** Start Supplied data **

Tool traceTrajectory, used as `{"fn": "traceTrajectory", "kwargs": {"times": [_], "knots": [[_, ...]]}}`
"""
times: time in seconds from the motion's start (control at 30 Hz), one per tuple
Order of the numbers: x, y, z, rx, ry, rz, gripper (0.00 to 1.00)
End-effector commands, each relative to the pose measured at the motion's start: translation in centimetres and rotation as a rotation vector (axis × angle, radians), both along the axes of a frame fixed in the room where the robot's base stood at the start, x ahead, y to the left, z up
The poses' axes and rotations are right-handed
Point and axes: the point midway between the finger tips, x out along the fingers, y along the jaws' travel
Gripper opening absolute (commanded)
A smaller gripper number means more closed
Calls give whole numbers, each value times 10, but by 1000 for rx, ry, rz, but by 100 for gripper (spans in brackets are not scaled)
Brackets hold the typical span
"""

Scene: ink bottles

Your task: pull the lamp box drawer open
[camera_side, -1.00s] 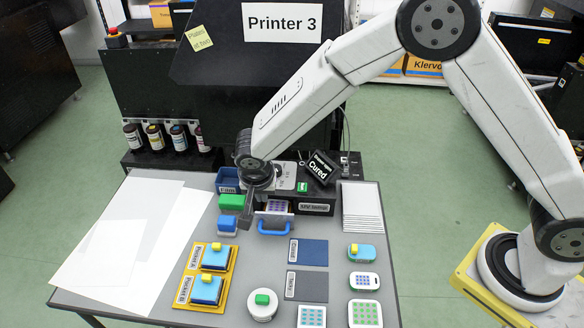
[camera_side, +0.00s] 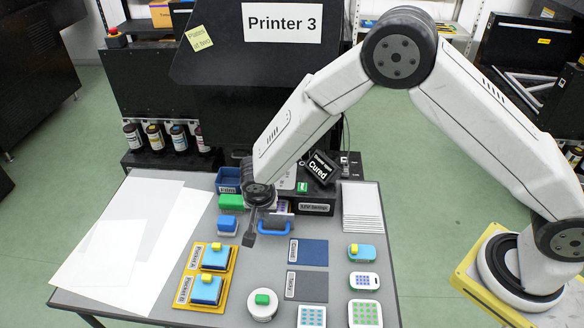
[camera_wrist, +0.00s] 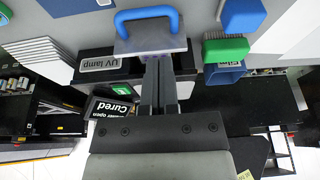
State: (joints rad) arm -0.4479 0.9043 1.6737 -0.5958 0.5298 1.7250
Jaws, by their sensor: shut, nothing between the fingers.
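The lamp box (camera_side: 322,208) is a black box labelled "UV lamp" at the back of the table. Its drawer, with a grey front (camera_wrist: 150,42) and a blue loop handle (camera_side: 275,230), stands partly out toward the table's front. The handle also shows at the top of the wrist view (camera_wrist: 148,17). My gripper (camera_side: 250,240) is shut and empty. In the side view its fingers are just left of the handle. In the wrist view the fingertips (camera_wrist: 158,62) overlap the drawer behind its front; I cannot tell if they touch.
The yellow pocket tray (camera_side: 228,268) and dark blue mat (camera_side: 309,252) lie in front.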

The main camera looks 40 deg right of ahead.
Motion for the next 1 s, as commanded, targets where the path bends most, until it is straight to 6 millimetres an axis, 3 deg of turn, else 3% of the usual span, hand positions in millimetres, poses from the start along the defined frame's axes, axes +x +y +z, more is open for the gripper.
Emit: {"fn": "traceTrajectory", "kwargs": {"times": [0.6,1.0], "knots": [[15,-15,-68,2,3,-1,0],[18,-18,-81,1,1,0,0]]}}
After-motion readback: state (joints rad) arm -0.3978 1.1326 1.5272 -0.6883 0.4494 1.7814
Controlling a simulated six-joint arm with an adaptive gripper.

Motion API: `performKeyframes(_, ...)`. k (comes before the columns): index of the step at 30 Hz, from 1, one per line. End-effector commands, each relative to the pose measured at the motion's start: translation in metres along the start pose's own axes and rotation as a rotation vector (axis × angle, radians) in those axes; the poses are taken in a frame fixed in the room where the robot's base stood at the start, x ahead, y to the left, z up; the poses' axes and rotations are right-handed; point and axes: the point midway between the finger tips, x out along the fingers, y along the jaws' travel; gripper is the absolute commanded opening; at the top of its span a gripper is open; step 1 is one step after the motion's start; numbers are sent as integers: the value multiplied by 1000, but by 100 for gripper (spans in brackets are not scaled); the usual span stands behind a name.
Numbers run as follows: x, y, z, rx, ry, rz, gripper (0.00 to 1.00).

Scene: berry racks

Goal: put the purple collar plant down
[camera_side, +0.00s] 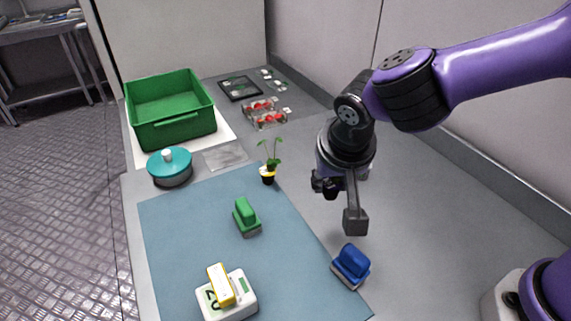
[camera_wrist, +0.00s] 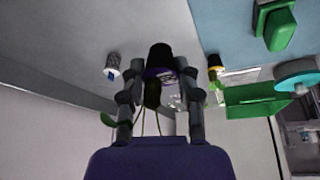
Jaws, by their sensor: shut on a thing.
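The purple collar plant is between the fingers of my gripper (camera_wrist: 160,97) in the wrist view. Its dark pot (camera_wrist: 160,56) has a purple band (camera_wrist: 158,72), and thin stems with a green leaf (camera_wrist: 107,119) show on the gripper side. My gripper is shut on it. In the side view my gripper (camera_side: 326,186) is over the grey bench right of the blue mat, and the held plant is mostly hidden by the wrist. I cannot tell whether the pot touches the bench.
A yellow-collared plant (camera_side: 268,173) stands at the mat's far right corner. Another light-collared pot (camera_wrist: 113,63) stands near the held plant. A blue brush (camera_side: 351,263), green brush (camera_side: 246,217), scale (camera_side: 229,298), teal tin (camera_side: 170,170) and green crate (camera_side: 172,131) are around the mat.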

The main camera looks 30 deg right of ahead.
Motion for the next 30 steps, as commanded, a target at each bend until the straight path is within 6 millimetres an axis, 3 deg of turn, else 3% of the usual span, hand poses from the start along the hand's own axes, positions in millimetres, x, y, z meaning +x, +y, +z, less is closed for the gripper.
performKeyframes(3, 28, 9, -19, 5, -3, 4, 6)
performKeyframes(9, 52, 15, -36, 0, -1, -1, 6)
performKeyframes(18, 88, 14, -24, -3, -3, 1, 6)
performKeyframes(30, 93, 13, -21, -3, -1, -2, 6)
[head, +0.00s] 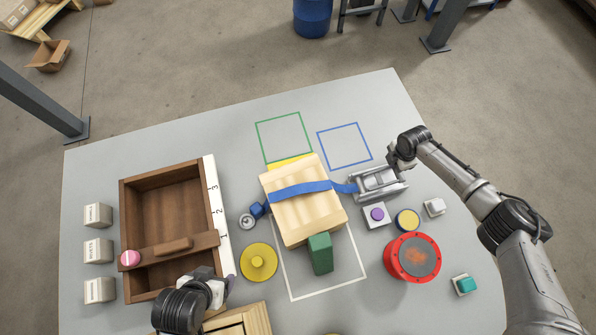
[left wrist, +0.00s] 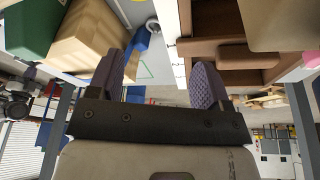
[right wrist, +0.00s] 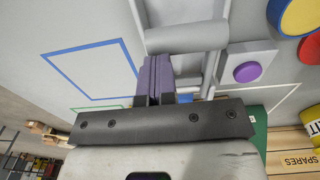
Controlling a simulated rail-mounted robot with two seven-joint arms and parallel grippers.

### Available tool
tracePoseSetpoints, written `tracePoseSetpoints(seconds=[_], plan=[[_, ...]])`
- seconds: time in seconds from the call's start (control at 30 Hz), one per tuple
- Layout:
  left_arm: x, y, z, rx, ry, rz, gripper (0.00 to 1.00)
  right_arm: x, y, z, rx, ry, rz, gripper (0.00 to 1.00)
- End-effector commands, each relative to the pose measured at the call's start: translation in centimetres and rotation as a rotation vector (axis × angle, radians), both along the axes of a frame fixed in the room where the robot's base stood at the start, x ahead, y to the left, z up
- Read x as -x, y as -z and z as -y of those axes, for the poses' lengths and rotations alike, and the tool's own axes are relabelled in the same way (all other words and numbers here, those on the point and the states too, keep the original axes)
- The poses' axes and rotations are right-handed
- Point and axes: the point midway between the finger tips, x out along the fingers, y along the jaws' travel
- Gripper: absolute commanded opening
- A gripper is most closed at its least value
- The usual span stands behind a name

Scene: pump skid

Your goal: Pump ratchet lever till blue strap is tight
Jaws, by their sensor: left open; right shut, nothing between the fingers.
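The blue strap (head: 300,189) runs across the top of a pale wooden crate (head: 303,221) to the grey ratchet (head: 378,184) on its right. The strap bends a little between crate and ratchet. My right gripper (head: 396,167) is shut and empty at the ratchet's far right end. In the right wrist view its closed fingers (right wrist: 159,78) overlap the grey ratchet bars (right wrist: 187,38); I cannot tell whether they touch. My left gripper (head: 226,289) is open and empty at the near right corner of the brown tray; its spread fingers show in the left wrist view (left wrist: 160,82).
The brown wooden tray (head: 128,214) stands at left beside a numbered white strip. A green block (head: 320,253) adjoins the crate's near side. A purple button (head: 377,214), a yellow-topped disc (head: 408,219) and a red drum (head: 412,258) lie near the ratchet. The table's far left is clear.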

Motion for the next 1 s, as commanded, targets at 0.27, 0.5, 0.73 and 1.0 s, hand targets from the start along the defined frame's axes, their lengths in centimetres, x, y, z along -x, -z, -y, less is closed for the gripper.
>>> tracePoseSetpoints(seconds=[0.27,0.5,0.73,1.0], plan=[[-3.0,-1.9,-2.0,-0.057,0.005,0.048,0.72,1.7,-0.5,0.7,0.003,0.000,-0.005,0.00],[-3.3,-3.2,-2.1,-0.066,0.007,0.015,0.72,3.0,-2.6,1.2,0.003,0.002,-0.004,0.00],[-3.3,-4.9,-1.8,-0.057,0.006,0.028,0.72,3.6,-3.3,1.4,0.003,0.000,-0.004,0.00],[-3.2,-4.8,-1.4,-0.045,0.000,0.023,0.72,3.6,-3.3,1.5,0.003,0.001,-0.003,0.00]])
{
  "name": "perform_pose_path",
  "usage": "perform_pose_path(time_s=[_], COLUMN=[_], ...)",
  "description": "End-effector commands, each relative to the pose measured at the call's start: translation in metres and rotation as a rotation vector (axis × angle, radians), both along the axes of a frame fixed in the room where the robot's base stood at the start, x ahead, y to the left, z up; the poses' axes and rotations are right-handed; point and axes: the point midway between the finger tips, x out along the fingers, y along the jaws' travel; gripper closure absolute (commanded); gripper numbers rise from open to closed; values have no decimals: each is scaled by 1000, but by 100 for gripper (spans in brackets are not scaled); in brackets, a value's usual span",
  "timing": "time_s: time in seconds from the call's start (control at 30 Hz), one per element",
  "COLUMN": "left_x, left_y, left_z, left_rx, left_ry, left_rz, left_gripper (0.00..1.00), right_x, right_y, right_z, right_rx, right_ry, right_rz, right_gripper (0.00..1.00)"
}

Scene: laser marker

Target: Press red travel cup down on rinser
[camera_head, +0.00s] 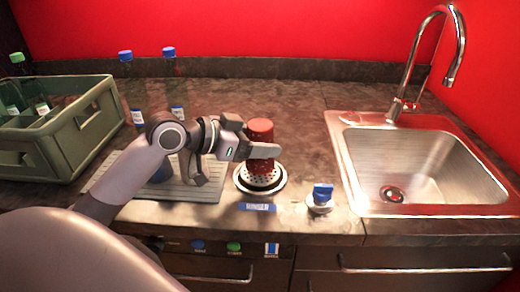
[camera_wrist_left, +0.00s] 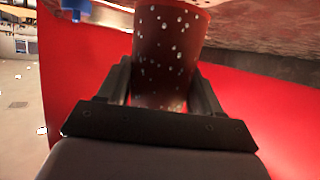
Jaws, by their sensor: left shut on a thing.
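The red travel cup (camera_head: 260,131) is upright or inverted, which I cannot tell, right over the round rinser (camera_head: 262,184) with its perforated metal plate. Its lower end is at or just above the plate; I cannot tell whether it touches. My left gripper (camera_head: 262,151) is shut around the cup's side, coming from the left. In the left wrist view the cup (camera_wrist_left: 166,55) sits between the two fingers, with pale droplet-like spots on its dark red side. My right gripper is in neither view.
A blue-topped knob (camera_head: 322,196) stands right of the rinser, before the sink (camera_head: 422,170) and faucet (camera_head: 456,50). A ribbed grey mat (camera_head: 204,192) lies left, partly under my arm. A green crate (camera_head: 75,140) with bottles is at far left. Blue-capped bottles (camera_head: 125,58) stand behind.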

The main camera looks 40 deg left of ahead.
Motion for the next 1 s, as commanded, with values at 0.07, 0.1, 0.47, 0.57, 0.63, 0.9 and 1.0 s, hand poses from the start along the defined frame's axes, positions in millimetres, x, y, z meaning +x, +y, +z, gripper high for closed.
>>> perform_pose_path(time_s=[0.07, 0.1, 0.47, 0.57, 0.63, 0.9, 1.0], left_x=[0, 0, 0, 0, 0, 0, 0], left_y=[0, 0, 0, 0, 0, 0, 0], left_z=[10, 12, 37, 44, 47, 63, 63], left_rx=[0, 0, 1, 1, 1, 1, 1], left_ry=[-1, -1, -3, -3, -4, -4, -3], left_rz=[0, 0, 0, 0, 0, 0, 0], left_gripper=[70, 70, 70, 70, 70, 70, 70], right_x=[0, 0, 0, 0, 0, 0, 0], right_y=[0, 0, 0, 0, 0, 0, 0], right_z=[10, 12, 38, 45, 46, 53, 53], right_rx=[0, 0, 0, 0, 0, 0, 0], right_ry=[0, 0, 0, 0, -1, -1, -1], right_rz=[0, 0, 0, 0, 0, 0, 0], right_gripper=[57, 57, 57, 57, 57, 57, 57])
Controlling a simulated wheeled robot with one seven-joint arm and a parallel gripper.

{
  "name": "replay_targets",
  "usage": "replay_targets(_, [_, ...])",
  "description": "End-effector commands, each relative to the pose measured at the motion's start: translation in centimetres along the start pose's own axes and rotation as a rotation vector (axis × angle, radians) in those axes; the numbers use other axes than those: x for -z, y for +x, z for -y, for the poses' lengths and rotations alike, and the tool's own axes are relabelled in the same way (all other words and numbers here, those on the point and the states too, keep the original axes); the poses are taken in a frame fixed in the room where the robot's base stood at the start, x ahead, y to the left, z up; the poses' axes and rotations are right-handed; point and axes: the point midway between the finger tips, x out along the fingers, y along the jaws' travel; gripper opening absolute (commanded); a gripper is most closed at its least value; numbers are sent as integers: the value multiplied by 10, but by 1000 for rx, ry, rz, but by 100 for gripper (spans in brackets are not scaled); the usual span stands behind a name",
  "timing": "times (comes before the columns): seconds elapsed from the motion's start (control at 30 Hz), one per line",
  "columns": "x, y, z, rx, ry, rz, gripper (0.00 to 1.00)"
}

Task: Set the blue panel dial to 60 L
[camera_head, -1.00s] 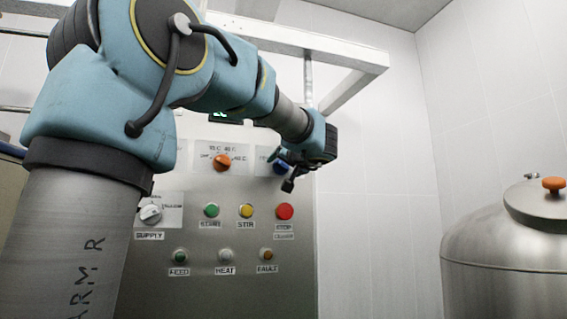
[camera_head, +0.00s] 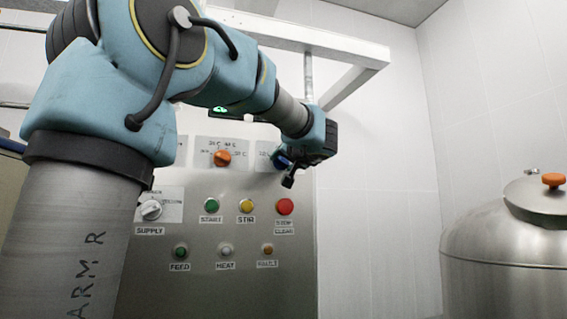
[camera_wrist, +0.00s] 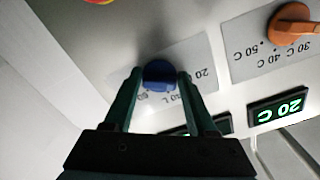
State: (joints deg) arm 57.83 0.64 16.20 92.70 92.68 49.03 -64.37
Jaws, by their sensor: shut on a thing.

** End Supplied data **

• [Goal of the exercise] Track down every line with the word "main" and copy it.

• [Task output]
The main camera looks 40 deg right of ahead.
The main camera looks 30 deg right of ahead.
The main camera looks 40 deg left of ahead.

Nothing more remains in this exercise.